Per la Serbia essa potrebbe costituire un’occasione per affrontare la propria storia recente ed esorcizzare i demoni del passato, operazione tuttavia molto ardua. Oggi il Paese è attraversato da una divisione politica variegata tra progressisti e nazionalisti, con una leggera prevalenza della destra. L’attuale governo è infatti portavoce di un nazionalismo conservatore e tradizionalista amplificato dal risorgere della Chiesa Ortodossa. La religione non solo ha ritrovato il fervore popolare, ma si è inserita nel mondo politico, caricandolo di simboli e miti che, in spregio ad ogni laicità dello stato, hanno portato verso una “divinizzazione della nazione”. La possiamo riconoscere nell’atteggiamento serbo verso il Kosovo. La regione è infatti considerata la culla della nazione, sede di monasteri e luoghi sacri che hanno forgiato l’identità nazionale. Tuttavia esso è, ormai da un decennio, un corpo estraneo inaccessibile ai serbi non residenti e da altrettanto i luoghi di culto non sono più oggetto di visite e pellegrinaggi. L’indipendenza probabilmente permetterebbe un transito più agevole, riaprendo ai serbi il proprio patrimonio identitario senza minarne l’autenticità, ma “la religione politica della nazione” (secondo un’espressione di Ivan Colovic) cozza con queste considerazioni.

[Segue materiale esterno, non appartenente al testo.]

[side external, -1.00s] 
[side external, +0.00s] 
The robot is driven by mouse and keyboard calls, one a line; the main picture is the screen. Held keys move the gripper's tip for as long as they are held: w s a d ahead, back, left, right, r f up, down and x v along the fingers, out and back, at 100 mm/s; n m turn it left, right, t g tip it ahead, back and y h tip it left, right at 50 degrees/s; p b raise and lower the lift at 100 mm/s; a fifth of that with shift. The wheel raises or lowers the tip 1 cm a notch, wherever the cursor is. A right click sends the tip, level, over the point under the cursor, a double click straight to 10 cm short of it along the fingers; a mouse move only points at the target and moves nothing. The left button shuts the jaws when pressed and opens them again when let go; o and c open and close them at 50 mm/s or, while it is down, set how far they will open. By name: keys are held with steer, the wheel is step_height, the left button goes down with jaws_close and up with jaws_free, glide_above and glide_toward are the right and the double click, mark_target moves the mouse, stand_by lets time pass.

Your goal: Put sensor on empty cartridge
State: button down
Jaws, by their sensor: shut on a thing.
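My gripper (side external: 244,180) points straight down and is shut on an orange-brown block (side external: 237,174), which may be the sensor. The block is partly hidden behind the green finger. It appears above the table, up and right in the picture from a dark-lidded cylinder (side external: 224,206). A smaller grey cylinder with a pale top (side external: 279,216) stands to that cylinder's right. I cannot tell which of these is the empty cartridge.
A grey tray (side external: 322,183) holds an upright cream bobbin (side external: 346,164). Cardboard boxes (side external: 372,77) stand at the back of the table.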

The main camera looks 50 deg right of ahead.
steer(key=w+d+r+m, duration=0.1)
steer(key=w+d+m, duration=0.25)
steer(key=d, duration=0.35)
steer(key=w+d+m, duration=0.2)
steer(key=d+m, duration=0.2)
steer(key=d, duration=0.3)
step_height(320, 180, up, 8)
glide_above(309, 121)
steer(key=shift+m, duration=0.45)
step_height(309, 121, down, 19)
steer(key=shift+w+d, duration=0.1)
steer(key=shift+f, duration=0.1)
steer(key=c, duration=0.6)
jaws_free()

Non sorprende quindi lo scontro continuo tra i messaggi di commiato all’ex-presidente lasciati dai cittadini di Belgrado a radio B92, tra saluti affettuosi e addii velenosi, elogi ad un eroe e maledizioni per la mancata condanna di un criminale: è lo specchio di una Serbia divisa e brancolante. La morte di Milosevic potrebbe spingerla ad imboccare una direzione definitiva, ma i tempi non sono maturi. Scacciare i fantasmi del passato è difficile perché alla fine della guerra non è stato accusato l’intero popolo serbo; si è chiesto invece d’individuare dei singoli responsabili, soluzione certo opportuna, anzi ineccepibile, ma sposata alla difficoltà di definire nettamente criminali e non, liberando così un’ampia zona di contingenza (tra presunti carnefici, complici scampati, fiancheggiatori e sostenitori passivi) che naviga nella società serba rallentandone l’emancipazione dall’eredità delle guerre.
Infine un breve accenno alla situazione del Tribunale internazionale. Alcuni dicono che la morte di Milosevic l’abbia ucciso. Certo sarebbe stato meglio che tutto fosse accaduto dopo il raggiungimento di un verdetto. Ora infatti in mano a Carla Del Ponte e colleghi rimangono per lo più le critiche ai lunghi tempi di procedura. Non è certo questa la sede e non sono mie le competenze per discutere approfonditamente la questione. Vale solamente la pena di ricordare che alcuni criminali incriminati sono ancora in circolazione. Un’energica azione dei procuratori per spingere le autorità nazionali alla cattura e all’estradizione, potrebbe spegnere le polemiche. I protagonisti (procuratori, UE e governanti serbi) sembrano averlo capito: l’UE ha deciso di non sospendere i negoziati di associazione e stabilizzazione e in cambio la Serbia ha dichiarato il suo impegno nella cattura ed estradizione di Ratko Mladic, con toni tanto risoluti e precisi riguardo alle condizioni del ricercato da far pensare che egli abbia già un piede all’Aja. La convergenza d’interessi tra gli attori comunitari e governativi potrebbe dunque assicurare un altro criminale alla giustizia, risollevando le sorti del Tribunale Internazionale e il cammino della Serbia verso l’UE.